* **Supplied information**
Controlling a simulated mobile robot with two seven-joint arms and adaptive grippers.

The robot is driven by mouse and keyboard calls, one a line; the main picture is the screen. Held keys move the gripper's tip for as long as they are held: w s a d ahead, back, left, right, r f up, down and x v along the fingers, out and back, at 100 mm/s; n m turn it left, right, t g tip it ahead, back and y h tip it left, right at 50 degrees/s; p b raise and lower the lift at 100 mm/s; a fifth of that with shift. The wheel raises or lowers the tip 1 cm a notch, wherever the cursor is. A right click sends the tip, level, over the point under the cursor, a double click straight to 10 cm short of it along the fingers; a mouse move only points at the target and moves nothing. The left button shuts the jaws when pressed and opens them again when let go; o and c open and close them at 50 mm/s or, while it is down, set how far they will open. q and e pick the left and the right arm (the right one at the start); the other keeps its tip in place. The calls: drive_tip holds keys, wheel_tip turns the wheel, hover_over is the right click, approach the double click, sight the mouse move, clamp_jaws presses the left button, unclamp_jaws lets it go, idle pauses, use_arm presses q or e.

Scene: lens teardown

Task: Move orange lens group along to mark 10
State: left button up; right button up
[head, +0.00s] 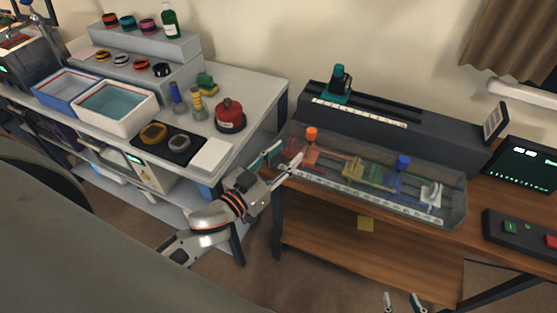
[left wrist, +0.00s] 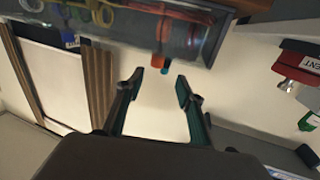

* **Exercise brief**
Without the pictures, transcribe the listing above exactly.

* **Response**
Controlling a simulated mobile robot with two seven-joint arms and adaptive grippers.

The robot is driven by mouse and keyboard calls, one a line; the main picture is the screen. Held keys move the gripper's tip for as long as they are held: w s a d ahead, back, left, right, r f up, down and x v along the fingers, out and back, at 100 mm/s; n m turn it left, right, t g tip it ahead, back and y h tip it left, right at 50 degrees/s; p b raise and lower the lift at 100 mm/s; a fifth of that with shift. The wheel raises or lowers the tip 1 cm a notch, wherever the cursor is. A right click sends the tip, level, over the point under the cursor, a double click straight to 10 cm short of it along the fingers; a mouse move only points at the target and moves nothing. The left button shuts the jaws when pressed and opens them again when let go; o and c open and close them at 50 mm/s or, while it is down, set how far they will open. q and e pick the left and the right arm (the right one at the start); the other keeps its tip in place. The calls: drive_tip holds keys, wheel_tip turns the wheel, hover_over is the right click, approach the double click, sight the mouse move, clamp_jaws presses the left button, unclamp_jaws lets it go, idle pauses, use_arm presses q or e.

Scene: lens teardown

Task: Move orange lens group along to mark 10
State: left button up; right button up
[head, +0.00s] 
[left wrist, +0.00s] 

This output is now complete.